I have trouble even putting words to the things I feel I lack. I suppose if I could name them and describe them, I would simply seek them out and lack them no longer.

I think I want clarity. Confidence. A sense of awareness and control. I don't expect to "have it all figured out" but I want to have the ability to work through my issues as they arise and not always default to "I'm sorry, that was my fault". Because not everything is my fault. And I have trouble remembering that. I always take blame, and I always bend to fit. I've got to learn when something is not bend-worthy.
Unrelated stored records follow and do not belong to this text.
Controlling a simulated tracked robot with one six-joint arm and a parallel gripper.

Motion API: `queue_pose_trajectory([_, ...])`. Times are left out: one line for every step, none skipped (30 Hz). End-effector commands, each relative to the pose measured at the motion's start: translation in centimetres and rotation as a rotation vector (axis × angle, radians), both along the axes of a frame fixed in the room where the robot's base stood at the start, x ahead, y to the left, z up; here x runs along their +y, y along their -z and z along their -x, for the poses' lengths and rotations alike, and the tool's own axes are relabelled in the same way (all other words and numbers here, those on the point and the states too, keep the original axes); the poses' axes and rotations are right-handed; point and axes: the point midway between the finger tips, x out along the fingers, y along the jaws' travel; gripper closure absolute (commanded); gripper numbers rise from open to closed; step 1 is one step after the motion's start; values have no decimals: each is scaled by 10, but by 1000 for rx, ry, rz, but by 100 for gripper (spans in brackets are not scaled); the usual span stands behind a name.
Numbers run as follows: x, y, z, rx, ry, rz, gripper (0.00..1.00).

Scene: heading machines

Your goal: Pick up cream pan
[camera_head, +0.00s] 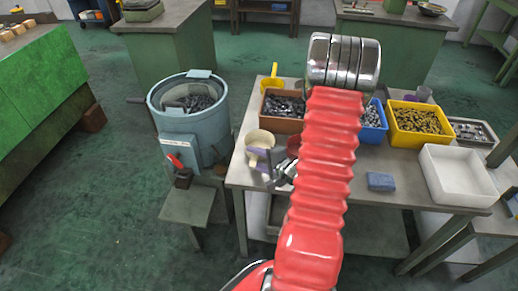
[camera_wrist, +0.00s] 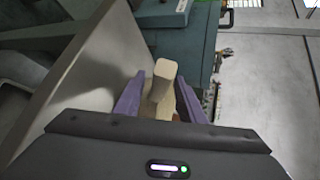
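The cream pan (camera_head: 261,137) stands near the left front edge of the grey table, partly hidden by my gripper. My gripper (camera_head: 265,158) is low at its near side, with purple fingers. In the wrist view, a cream block-like part of the pan (camera_wrist: 163,78) lies between the two purple fingers of my gripper (camera_wrist: 161,77). The fingers are apart, one on each side, with a small gap visible at the left. My red arm hides part of the table.
The table (camera_head: 390,185) also holds a brown bin (camera_head: 283,124), blue bin (camera_head: 373,133), yellow bin (camera_head: 420,139), white tray (camera_head: 458,176), blue block (camera_head: 380,181) and yellow scoop (camera_head: 272,82). A blue-grey drum (camera_head: 176,124) stands close at left.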

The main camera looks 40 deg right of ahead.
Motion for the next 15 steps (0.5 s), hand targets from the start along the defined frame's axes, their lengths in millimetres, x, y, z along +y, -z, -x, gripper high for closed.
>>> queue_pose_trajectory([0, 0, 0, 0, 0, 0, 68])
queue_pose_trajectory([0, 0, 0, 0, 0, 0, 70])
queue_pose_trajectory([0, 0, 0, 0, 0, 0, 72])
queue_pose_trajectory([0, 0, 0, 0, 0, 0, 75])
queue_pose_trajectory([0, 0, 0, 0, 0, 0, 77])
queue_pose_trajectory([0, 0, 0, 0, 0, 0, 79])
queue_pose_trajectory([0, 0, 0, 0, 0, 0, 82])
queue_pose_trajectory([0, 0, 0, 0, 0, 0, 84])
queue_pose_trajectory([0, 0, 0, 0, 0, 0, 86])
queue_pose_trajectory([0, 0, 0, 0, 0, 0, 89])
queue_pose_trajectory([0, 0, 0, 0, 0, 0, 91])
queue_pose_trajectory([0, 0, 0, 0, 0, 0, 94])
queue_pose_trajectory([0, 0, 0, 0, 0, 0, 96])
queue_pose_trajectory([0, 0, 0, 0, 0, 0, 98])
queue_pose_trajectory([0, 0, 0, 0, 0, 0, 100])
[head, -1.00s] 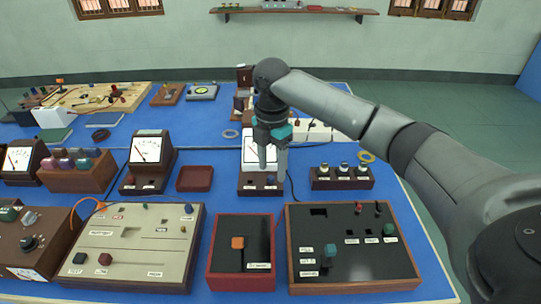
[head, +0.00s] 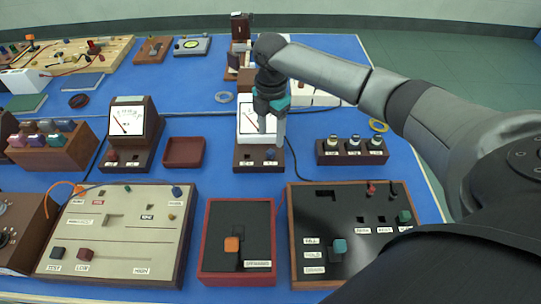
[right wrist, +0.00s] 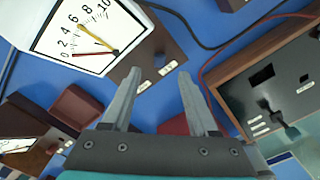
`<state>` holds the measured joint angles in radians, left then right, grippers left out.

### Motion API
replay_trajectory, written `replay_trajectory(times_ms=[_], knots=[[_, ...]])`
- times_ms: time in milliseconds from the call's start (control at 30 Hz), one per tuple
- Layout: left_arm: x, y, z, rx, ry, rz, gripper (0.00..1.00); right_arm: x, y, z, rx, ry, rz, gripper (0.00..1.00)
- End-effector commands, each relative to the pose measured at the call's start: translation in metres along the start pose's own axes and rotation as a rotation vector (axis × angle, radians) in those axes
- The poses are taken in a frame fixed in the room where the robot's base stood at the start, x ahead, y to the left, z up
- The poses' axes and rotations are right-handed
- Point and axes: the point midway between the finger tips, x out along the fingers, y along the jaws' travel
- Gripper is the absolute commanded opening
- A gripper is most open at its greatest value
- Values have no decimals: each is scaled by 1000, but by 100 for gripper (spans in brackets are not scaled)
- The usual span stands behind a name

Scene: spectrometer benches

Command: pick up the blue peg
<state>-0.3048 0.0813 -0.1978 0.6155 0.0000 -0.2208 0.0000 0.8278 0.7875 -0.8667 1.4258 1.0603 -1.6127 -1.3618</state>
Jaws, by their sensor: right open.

I always say to myself that someday I'll spend some time on my own figuring myself out. So cliched. So overdone. But what choice do I have? What I've been doing isn't working. So I think someday has come to find me.

Monday, July 24, 2006

Who are these people??

My latest conspiracy theory is that there is a group of people sitting in a "room" somewhere sort of directing the traffic of our lives. And the group in charge of my case is particularly snarky, or fabulously brilliant.

Hey look, J seems to be doing alright, let's throw a few bumps her way.

OR

You know, J is in a good stable position right now. Let's teach her _____. And let's send _____ to do it.

So basically they're sending people, events, and/or ideas my way and watching me react. I fully believe they have only the best intentions, but sometimes it seems like every time I think I'm getting things figured out something makes me go "well, wait a minute".


It's completely positive. I love the rush of change and the dynamics of new places, new people and different ideas. I wish for my love of change to never wane. But sometimes it feels I'm being torn apart at the seems. Right down the middle. I must remember how good these changes are for me and how much I'm growing as a result. It's just so hard when my head and my heart don't agree.